If you really think that an alternative to IPv6 has a chance then
where are all those startup software companies writing to one of
those alternative standards?  Why isn't Microsoft pushing one of

out-of-the-blue laboratory curiosities implemented on Linux just
aren't going to make any difference.  The future is IPv6 and
all the big players are betting on it, and the economic
situation in the world right now is not such that anyone is
going to put any real money into an alternative.

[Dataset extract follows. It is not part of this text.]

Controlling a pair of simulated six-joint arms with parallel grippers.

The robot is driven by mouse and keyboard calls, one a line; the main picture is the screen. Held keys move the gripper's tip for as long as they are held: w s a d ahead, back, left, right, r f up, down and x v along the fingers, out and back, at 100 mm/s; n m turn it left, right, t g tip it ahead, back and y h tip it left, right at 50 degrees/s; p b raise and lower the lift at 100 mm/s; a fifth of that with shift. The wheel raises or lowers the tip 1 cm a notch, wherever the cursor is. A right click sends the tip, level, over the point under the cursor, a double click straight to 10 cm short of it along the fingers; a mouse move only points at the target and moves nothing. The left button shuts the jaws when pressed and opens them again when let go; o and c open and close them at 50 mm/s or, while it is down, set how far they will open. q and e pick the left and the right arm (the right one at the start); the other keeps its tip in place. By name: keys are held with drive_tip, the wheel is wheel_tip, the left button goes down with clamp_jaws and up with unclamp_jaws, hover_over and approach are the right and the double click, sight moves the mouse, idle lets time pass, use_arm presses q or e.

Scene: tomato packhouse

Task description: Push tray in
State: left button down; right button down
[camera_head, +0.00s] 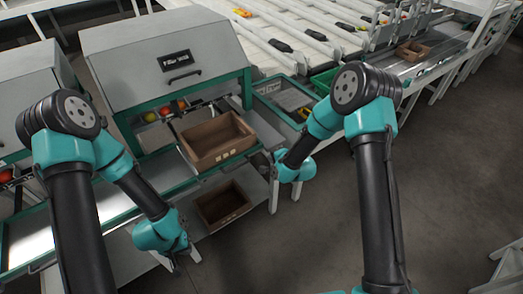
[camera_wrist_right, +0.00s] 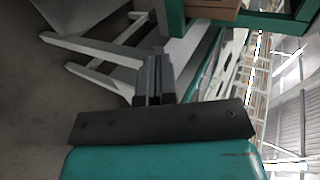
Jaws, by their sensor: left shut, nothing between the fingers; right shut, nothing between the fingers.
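A brown wooden tray (camera_head: 222,158) sits on the upper shelf of the filler machine (camera_head: 170,60), in front of its opening. It looks empty and slightly askew to the shelf edge. A second brown tray (camera_head: 222,208) is on the lower shelf. My left gripper (camera_head: 177,268) is low, left of the lower tray and apart from both trays; its fingertips are small in the view. My right gripper (camera_head: 271,168) is just right of the upper tray; contact cannot be told. In the right wrist view its fingers (camera_wrist_right: 153,80) are together and empty, with a brown tray edge (camera_wrist_right: 212,10) at the top.
Red and yellow-green tomatoes (camera_head: 165,110) lie behind the upper tray. A green-framed bin (camera_head: 285,95) stands to its right. A conveyor with another brown tray (camera_head: 412,51) is at the back right. The floor (camera_head: 450,170) at right is clear.

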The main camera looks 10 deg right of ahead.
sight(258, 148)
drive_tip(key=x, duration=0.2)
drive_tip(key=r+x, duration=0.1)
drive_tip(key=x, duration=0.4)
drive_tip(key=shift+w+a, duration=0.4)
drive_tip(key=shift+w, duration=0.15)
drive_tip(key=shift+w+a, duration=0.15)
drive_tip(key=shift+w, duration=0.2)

The question isn't whether it's going to be IPv6 vs some kludgy
IPv4 alternative.  The question is going to be how far can we
stretch the IPv4 that we have.

It's been observed before on this list that most large networks
have very "loose" allocations.  For example the standard customer
static IPv4 allocation is a /29 and a /30 on a point-to-point link to 
that customer.  In reality it could be a /30 and unnumbered on the
point-to-point link since it's almost a given that all of
the customers getting /29's are only using a single number.
And if you want to force the end user to use a /32 you can
run PPP right to their router.

I think most established ISP's are aware of this and figure they can 
self-generate IPv4 for 3-5 years post-runout.  Their feeling is
why should I kill myself trying to kick my peers asses
to get them running IPv6 natively, when I can do nothing and allow
all the deep-pocket startup ISP's out there who are flush with
VC funding and have no IPv4 stored up, to beat my peers for me.  Then 
once my peers are IPv6 native, I'll just switch it on and be gold.
It kind of sucks for the new guy on the block, but that is also
a normal characteristic of established markets.